The GCI looks at a country’s level of commitment in five areas: Legal, technical and organisational measures; as well as capacity-building and cooperation. It was the result of primary and secondary research by both the ITU and ABI Research. The country-level survey, complemented by in-depth qualitative research, was sent out to all ITU member states.
Malaysia’s technical measures were held up by the ITU as an example of a best practice. Toh however was guarded when asked what made Malaysia stand out in this category. “I can’t tell you much as it is sensitive.”
He did share that the MCMC has an overview of all the networks in Malaysia which includes telcos, utilities, energy. This comes under a unit called the Network Security Centre, which swings into action when a network is attacked. MCMC, with its overview, can see what has happened and offer advice and help other CERTs (Computer Emergency Response Teams) to coordinate their defence.
This includes liasing with MyCERT, managed by Cybersecurity Malaysia and G-CERT, which is specifically set up by Mampu (the Malaysian Administrative Modernisation and Management Planning Unit) to handle all government agency needs.
"A breach is always imminent and will happen. Make sure you have procedures in place when something gets attacked so you know how to tackle it to react quickly and nip it in the bud,” he said.
Having said that, the one truth in security is that people will always be the weak link and Toh feels that everyone should be aware that they, on an individual basis, are that weak link in the security chain.
“So don’t say security is someone else’s problem,” he added.
He urged organisations to invest in their people and get them trained. This is because once this is done, organisations will then be able to have a security framework in place and security standards to be adopted.

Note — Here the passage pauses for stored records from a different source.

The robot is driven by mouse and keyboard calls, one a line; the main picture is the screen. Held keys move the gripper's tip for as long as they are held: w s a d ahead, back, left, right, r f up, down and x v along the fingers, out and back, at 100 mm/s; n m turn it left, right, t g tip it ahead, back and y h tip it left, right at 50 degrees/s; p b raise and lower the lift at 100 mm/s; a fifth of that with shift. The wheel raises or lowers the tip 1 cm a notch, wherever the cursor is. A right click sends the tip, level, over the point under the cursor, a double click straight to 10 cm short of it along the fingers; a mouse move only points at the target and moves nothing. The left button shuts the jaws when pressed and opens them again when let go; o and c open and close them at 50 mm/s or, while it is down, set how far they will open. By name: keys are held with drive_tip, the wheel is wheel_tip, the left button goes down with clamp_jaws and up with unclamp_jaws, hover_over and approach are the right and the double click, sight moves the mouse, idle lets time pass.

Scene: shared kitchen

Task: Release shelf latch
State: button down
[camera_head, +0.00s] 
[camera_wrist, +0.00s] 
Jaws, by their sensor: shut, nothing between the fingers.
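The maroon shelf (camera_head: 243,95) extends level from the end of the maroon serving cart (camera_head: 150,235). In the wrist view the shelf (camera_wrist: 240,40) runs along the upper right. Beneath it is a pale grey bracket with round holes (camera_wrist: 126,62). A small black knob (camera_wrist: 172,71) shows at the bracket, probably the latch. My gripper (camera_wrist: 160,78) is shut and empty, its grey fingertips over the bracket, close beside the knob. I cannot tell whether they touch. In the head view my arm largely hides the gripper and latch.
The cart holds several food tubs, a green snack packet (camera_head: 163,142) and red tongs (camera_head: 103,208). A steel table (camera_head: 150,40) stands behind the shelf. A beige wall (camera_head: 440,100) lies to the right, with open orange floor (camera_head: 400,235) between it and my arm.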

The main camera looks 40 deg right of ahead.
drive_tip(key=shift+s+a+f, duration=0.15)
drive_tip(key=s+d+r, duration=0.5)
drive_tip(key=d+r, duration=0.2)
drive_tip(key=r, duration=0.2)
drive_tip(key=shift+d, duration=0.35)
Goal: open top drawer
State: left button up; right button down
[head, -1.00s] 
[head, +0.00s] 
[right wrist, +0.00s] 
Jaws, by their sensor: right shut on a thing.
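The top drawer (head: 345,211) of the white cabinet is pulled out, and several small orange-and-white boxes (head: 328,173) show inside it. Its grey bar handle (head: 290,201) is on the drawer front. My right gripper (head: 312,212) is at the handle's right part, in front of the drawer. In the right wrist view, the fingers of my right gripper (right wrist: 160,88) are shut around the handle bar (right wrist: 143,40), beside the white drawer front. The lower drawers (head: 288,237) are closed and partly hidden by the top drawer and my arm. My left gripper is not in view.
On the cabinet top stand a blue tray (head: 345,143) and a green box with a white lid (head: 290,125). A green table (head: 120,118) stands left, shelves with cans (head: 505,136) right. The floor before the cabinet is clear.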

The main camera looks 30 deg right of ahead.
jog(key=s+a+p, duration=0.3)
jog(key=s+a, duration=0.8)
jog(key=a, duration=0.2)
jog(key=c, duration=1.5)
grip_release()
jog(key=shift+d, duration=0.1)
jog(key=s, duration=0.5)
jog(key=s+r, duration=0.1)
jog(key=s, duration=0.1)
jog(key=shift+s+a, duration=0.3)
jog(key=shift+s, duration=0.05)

Toh said that various national-level initiatives that are going on under the cyber security umbrella. For instance, part of Malaysia’s cybersecurity readiness comes from the MCMC leading the Critical National Information Infrastructure (CNII) readiness.
As the regulator of the communications and multimedia industry, MCMC is tasked with ensuring all the CNII entities in the country are certified under MS ISO/IEC 27001:2007 Information Security Management System (ISMS).
These entities report their progress of ISMS implementation to MCMC every quarter, which then reports to the National Cyber Security Coordination Committee and the National Cyber Security Advisory Committee.
Collectively, this and various ongoing national initiatives have propelled Malaysia to being ranked third globally in the ITU’s Global Cybersecurity Index.
Information that was collected for the Global Cybersecurity Index includes laws, regulations, CERTs and CIRTs (Computer Incidence Response Team), policies, national strategies, standards, certifications, professional training, awareness rising and cooperative partnerships.